Tuesday, March 31, 2009
First, a recent SDNY (Griesa) decision holding that an arbitration clause in a student loan agreement was unconscionable. The arbitration clause included a class action waiver. Fensterstock v. Education Finance Partners.
While lots of folks are scrambling around looking for contract-law defenses to retention payments such as those given employees at failed AIG, Congress is looking at resolving the issue by introducing a new player: force majeure. The Pay for Performance Act of 2009 would amend the Emergency Economic Stabilization Act of 2008 (which authorized the Troubled Assets Relief Program), to retroactively ban payments of non-performance-related bonuses and "excessive cmpensation" for firms that receive TARP payments. The rules govern not just executives, but all employees at such firms. Here's the key language:
PROHIBITION: No financial institution that has received or receives a capital investment under [TARP] or with respect to the Federal National Mortgage Association, the Federal Home Loan Montage Corporation, or a Federal home loan bank . . . , may, while that capital investment remains outstanding, make a compensation payment to any executive or employee under any pre-existing compensation arrangement, or enter into a new compensation payment arrangement, if such compensation payment or compensation payment arrangement--
(A) provides for compensation that is unreasonable or excessive, as defined in standards established by the Secretary in accordance with paragraph (2); or
(B) includes any bonus, retention payment, or other supplemental payment that is not directly based on performance-based measures set forth in standards established by the Secretary in accordance with paragraph (2).
The law directs the Treasury Secretary to develop standards for deciding whether compensation is excessive and to set up guidelines for what types of performance bonuses are reasonable.

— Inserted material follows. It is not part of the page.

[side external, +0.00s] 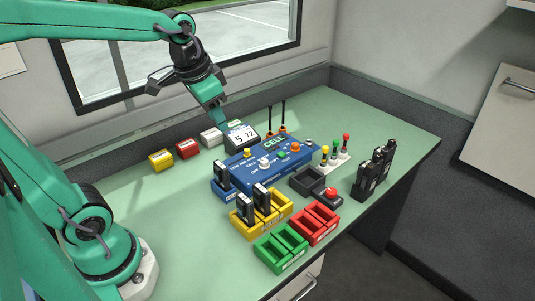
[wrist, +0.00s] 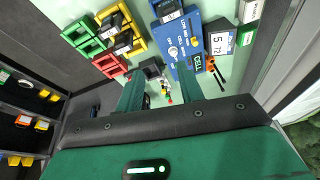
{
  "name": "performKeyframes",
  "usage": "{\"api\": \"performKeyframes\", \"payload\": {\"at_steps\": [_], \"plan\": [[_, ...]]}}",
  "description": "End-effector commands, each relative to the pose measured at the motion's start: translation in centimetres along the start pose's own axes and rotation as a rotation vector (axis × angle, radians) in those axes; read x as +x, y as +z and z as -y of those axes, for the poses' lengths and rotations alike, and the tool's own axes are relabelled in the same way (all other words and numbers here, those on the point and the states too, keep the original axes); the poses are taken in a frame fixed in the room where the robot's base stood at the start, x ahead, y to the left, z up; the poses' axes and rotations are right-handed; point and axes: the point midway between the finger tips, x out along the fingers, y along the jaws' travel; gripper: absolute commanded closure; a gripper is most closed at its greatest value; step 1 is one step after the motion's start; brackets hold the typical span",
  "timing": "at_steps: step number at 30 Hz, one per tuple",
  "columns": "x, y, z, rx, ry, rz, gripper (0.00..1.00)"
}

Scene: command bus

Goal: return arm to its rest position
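My arm is raised over the back of the green table (side external: 150,205), near the window. My gripper (side external: 218,110) hangs above and behind the blue console marked CELL (side external: 265,165), by the display reading "5 72" (side external: 242,136). In the wrist view my gripper (wrist: 158,74) has its two green fingers well apart, with nothing held between them. The console (wrist: 187,48) and the display (wrist: 220,42) lie beyond the fingers there.
Black handsets stand in the blue rack (side external: 222,190) and yellow rack (side external: 270,213); others (side external: 372,175) stand at the right. Green (side external: 280,250) and red (side external: 314,226) racks look empty. Small levers (side external: 335,152) stand behind a dark tray (side external: 306,182). The table's left part is clear.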

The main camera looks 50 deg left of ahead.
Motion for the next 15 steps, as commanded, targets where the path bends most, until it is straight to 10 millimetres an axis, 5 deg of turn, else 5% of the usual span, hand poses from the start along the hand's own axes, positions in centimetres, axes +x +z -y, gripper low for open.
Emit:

That will take some help. Treasury is looking for data and mapping analyists, financial analysts, financial economists, and risk analyists. Pay goes as high as $133,000. Details here.
Over at Legal Profession Blog, Jeff Lipshaw (Suffolk) uses the AIG implosion to meditate on contract theory. As usual, he's got his own unique take on things. Check out My Iconoclastic Approach to Contract Theory (or Its Ultimate Failure) - The Financial Crisis Edition.

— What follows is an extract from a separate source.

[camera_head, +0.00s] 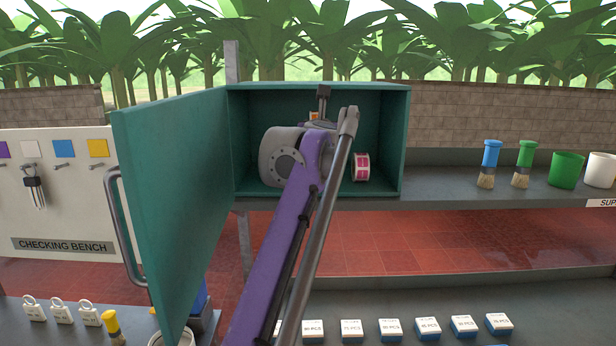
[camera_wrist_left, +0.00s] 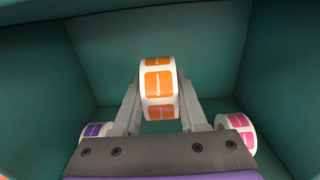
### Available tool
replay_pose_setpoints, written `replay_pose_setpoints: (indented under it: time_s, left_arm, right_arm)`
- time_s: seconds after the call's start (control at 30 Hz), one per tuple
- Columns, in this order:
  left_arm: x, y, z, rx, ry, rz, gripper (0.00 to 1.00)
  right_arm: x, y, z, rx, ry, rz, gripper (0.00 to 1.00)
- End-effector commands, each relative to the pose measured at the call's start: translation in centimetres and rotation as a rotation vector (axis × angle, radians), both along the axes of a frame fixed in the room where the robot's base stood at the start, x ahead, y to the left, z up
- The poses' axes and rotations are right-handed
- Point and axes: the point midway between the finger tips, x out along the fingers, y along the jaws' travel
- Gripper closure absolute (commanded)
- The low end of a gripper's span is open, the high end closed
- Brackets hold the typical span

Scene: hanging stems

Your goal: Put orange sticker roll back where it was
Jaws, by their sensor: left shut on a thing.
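The orange sticker roll (camera_wrist_left: 159,90) is held between the two fingers of my left gripper (camera_wrist_left: 159,112), inside the green cabinet (camera_wrist_left: 150,40). In the head view only a small orange bit of the roll (camera_head: 314,116) shows past my wrist. My left arm reaches into the open cabinet (camera_head: 398,140) and hides most of its inside. A pink sticker roll (camera_head: 362,167) stands on the cabinet floor to the right, and a purple sticker roll (camera_wrist_left: 96,130) stands to the left. I cannot tell whether the orange roll touches the floor. My right gripper is not in view.
The cabinet door (camera_head: 175,200) stands open to the left, with a bar handle (camera_head: 124,225). Two brushes (camera_head: 487,165) and a green cup (camera_head: 566,169) stand on the shelf at right. Several small labelled boxes (camera_head: 390,329) line the lower shelf. Padlocks (camera_head: 62,311) lie at lower left.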

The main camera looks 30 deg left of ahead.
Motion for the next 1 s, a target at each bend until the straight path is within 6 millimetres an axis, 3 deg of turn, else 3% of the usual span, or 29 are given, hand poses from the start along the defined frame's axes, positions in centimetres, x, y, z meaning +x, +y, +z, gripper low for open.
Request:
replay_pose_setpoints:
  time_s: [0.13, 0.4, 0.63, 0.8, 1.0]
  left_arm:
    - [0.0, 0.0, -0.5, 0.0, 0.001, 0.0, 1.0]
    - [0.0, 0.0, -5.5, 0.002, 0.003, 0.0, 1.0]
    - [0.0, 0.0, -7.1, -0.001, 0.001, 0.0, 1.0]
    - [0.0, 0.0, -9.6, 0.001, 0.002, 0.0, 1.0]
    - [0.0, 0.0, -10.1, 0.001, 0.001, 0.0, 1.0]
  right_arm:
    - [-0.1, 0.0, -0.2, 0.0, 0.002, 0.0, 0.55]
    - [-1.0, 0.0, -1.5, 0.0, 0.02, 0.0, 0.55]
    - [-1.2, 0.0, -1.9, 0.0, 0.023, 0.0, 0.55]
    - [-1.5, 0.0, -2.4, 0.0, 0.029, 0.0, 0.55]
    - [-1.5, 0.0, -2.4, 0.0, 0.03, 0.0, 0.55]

The same blog also has a story (with a link) to a new New York Court of Appeals decision on the role of contract language in dealing with disputes among attorneys over contingent fees.
Today's New York Times has a headline that would not have been news to Karl Llewellyn, "Contracts Now Seen as Being Rewritable." But this is probably news and definitely fit to print because it provides space on page 1 of Business Day (above the fold!) for contracts prof David A. Skeel (left) to point out that it is now employment contracts that are viewed as "eminently rewritable." The article goes on to discuss additional wrinkles in the path of contracts law: in the current financial crisis, the federal government is re-writing contracts, and municipal governments filing bankruptcy under Chapter 9 are being excused from performing their union contracts.

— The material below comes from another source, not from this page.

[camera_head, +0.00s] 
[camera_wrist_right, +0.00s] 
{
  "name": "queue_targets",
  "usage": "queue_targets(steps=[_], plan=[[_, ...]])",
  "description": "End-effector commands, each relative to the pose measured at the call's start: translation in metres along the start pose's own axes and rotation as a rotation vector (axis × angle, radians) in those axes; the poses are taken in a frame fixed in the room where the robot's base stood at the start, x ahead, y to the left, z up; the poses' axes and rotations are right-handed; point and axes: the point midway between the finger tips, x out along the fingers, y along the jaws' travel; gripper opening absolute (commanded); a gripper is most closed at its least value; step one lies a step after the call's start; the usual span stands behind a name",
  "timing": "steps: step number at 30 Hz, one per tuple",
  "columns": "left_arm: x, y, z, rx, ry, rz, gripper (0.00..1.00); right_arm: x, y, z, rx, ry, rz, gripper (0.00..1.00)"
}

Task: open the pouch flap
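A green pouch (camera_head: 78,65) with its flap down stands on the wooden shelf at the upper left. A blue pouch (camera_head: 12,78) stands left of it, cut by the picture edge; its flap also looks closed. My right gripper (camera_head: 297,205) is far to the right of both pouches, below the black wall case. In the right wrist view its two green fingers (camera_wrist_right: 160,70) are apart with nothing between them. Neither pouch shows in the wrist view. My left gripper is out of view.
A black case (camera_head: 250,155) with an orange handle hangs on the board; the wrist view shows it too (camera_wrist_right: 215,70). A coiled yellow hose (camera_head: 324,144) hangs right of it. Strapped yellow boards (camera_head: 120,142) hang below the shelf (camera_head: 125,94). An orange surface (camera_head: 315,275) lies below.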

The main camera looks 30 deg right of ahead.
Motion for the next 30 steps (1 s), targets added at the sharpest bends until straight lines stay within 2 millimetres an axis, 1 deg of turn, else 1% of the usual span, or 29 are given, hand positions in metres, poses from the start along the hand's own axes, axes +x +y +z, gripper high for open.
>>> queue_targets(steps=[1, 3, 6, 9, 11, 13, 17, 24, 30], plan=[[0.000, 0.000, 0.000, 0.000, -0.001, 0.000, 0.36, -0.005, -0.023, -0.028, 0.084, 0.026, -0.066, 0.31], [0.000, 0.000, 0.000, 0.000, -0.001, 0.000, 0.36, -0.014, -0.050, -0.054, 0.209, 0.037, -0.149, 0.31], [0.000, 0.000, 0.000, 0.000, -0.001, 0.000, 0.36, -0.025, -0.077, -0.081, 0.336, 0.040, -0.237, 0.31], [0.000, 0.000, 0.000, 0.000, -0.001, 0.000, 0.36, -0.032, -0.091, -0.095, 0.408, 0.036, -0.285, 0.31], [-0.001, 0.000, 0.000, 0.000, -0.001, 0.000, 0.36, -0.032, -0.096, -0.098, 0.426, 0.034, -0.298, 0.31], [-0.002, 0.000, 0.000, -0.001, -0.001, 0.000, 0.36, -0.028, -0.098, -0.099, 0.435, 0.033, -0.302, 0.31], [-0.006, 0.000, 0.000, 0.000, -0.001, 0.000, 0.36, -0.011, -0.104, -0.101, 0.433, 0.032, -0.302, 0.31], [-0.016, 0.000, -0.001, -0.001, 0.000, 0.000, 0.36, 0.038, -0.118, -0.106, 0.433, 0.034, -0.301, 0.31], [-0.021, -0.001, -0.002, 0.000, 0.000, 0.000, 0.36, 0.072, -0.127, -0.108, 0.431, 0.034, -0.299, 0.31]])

Law students and recent graduates are also learning that employment contracts can be re-written. I have now heard from many quarters of recent graduates who are being told by BigLaw that they will have to start late and take a salary cut. And those recent graduates are the lucky ones. Other offers of employment are being rescinded entirely.
Monday, March 30, 2009
One of the interesting thing about the AIG explosion is how little most of us who are chattering in the media about the bailout and the bonuses (including me) actually know about why the whole thing blew up. If you haven't read it (and I don't think we've remarked on it here yet), a great place to start is The AIG Bailout by Bill Sjostrom (No. Kentucky).
Unlike most of us (we?) contract law types, Bill understands "credit default swaps" and he takes the reader through the decisions that led The World's Largest Insurance Company into the abyss. He also takes a crack at what needs to be done to salvage what's there. Here's the abstract:
On February 28, 2008, American International Group, Inc. (AIG), the largest insurance company in the United States, announced 2007 earnings of $6.20 billion or $2.39 per share. Its stock closed that day at $50.15 per share. Less than seven months later, however, AIG was on the verge of bankruptcy and had to be rescued by the United States government through an $85 billion loan. Government aid has since grown to $200 billion. AIG's stock currently trades at less than $1.00 per share.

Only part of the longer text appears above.